“Cinsiyet dengeli iş yaşamı için geniş bir aksiyon planımız var”

“Cinsiyet dengeli iş yaşamı için geniş bir aksiyon planımız var”

Şirket içinde cinsiyet çeşitliliği, jenerasyon çeşitliliği, engelli istihdamı, kapsayıcı kültür ve iş-yaşam entegrasyonunu geliştirmek üzere Türkiye’de Mozaik inisiyatifini hayata geçiren Pfizer, bu konularda pek çok aksiyon alıyor. Pfizer Türkiye İletişim ve Çalışan Bağlılığı Lideri Beyza Yazıcılar ve Pfizer Türkiye İnsan Kaynakları Kıdemli Müdürü, İş Ortağı & Pfizer Hollanda Çalışan Deneyimi Müdürü Aysu Nizamoğlu Ünlü ile Pfizer’in toplumsal cinsiyet eşitliği stratejisini, kadınların işyerinde ve toplumda güçlendirilmesini teşvik etmek amacıyla yaptıkları çalışmaları ve hayata geçirdikleri pek çok önemli sosyal sorumluluk projesini konuştuk.

Toplumsal cinsiyet eşitliği adına Pfizer nasıl bir stratejiyle hareket ediyor, bu konuda neler yapıyorsunuz?

Aysu Nizamoğlu Ünlü: Eşitlik, Pfizer’deki dört temel değerimizden biridir. Pfizer, küresel ölçekte uyguladığı “Çeşitlilikle zengin, kapsayıcılıkla bütün” anlayışı doğrultusunda şirket içerisinde cinsiyet çeşitliliği, jenerasyon çeşitliliği, engelli istihdamı, kapsayıcı kültür ve iş-yaşam entegrasyonunu geliştirmek üzere Türkiye’de de birkaç yıl önce Mozaik inisiyatifini hayata geçirmişti.

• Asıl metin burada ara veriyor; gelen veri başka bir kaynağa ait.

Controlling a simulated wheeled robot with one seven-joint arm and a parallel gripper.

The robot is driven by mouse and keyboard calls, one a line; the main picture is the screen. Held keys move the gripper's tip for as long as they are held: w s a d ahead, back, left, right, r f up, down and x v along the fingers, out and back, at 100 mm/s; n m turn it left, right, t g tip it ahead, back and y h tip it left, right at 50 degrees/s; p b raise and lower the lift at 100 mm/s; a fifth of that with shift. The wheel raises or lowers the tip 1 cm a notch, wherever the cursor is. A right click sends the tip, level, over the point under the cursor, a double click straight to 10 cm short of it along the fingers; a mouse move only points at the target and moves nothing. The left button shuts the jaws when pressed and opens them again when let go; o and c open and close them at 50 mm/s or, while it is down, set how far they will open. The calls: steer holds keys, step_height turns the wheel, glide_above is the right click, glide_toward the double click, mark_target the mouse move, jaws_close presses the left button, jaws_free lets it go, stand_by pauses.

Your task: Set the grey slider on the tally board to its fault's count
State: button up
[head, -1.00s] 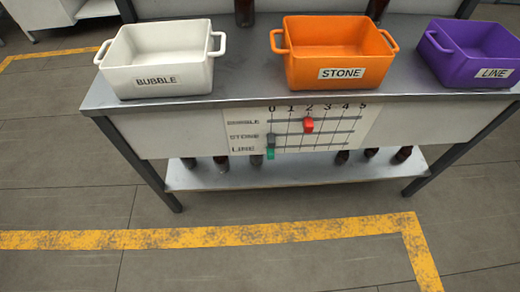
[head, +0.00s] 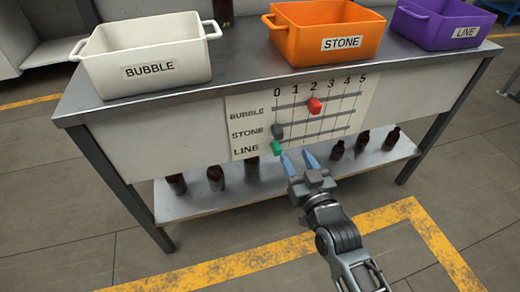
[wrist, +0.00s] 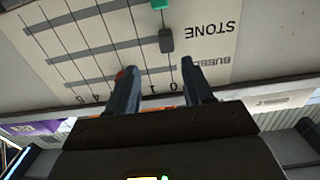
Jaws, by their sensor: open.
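The tally board (head: 358,90) is on the front of the bench, with columns 0 to 5 and rows BUBBLE, STONE and LINE. The grey slider (head: 277,131) sits at 0 on the STONE row. The red slider (head: 315,106) is at 2 on BUBBLE and the green slider (head: 276,148) at 0 on LINE. My gripper (head: 298,158) is open and empty, fingers toward the board's lower edge. In the wrist view the board is upside down; the grey slider (wrist: 166,40) shows beyond my open fingers (wrist: 158,72), untouched. A finger partly hides the red slider (wrist: 121,74).
White BUBBLE (head: 150,72), orange STONE (head: 300,42) and purple LINE (head: 425,33) bins stand on the bench top. Several dark bottles stand on the lower shelf (head: 205,205) below the board. A bench leg (head: 120,190) stands at the left. Floor in front is clear.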

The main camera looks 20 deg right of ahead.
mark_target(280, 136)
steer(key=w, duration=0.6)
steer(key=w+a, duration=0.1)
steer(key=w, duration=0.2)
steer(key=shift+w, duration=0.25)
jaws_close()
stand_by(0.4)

Pfizer Mozaik inisiyatifi sayesinde yalnızca eşitliğin öneminden bahsetmiyoruz; eşitlik duygusunu yaşıyor ve temennilerimizi aksiyona dönüştürüyoruz.

Bu kurumsal kültür anlayışımızla örtüşen Cinsiyet Dengeli İş Yaşamına Liderlik eden PWN İstanbul, geçtiğimiz yıllarda Toplumsal Cinsiyet Eşitliğini Destekleyen CEO’lar Manifestosu’nu oluşturdu ve Eşitlik Elçisi CEO’lar Hareketi’ni hayata geçirdi. Pfizer Türkiye Genel Müdürümüz M. Cem Açık da bu harekete destek veren eşitlik elçilerinden biri oldu. Manifestonun, içimizdeki ‘neleri daha iyi yapabiliriz?’ sorusunu çok doğru şekilde ortaya koyduğuna inanıyoruz. Bu manifestoyu sadece imzalamakla değil, yaşatmakla da sorumluyuz. Kadınlarımızın ve erkeklerimizin eşitliğini öne çıkaracak, bizi daha ileri götürecek kararlar alacağımıza gönülden inanıyoruz. 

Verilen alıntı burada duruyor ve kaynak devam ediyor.